CHALLENGE :: Within the records that follow, find every line containing the string "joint". Copy those lines.

BEGIN EXERCISE MATERIAL

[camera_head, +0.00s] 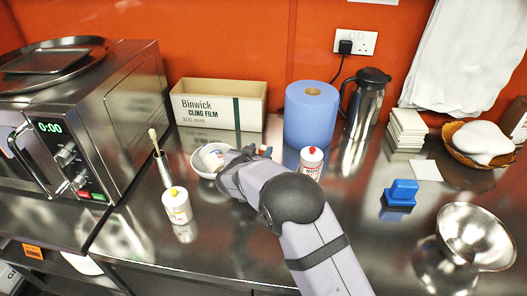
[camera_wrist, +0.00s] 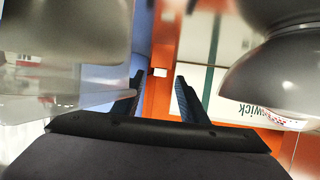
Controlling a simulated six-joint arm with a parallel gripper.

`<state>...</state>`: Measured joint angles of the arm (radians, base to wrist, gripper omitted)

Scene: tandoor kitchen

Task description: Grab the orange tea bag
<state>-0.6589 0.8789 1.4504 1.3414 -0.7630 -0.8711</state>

END EXERCISE MATERIAL
BEGIN EXERCISE MATERIAL

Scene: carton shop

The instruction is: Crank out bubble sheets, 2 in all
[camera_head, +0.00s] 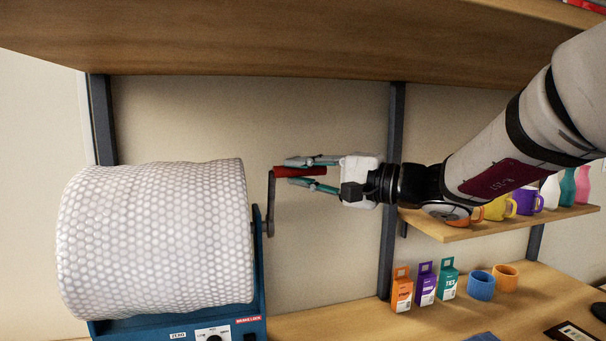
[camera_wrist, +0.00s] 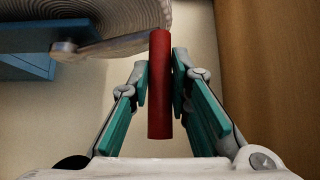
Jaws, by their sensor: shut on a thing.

END EXERCISE MATERIAL

TASK SOLUTION ::
Controlling a simulated six-joint arm with a parallel gripper.
`<state>...</state>`: Measured joint angles of the arm (radians, base to wrist, gripper omitted)

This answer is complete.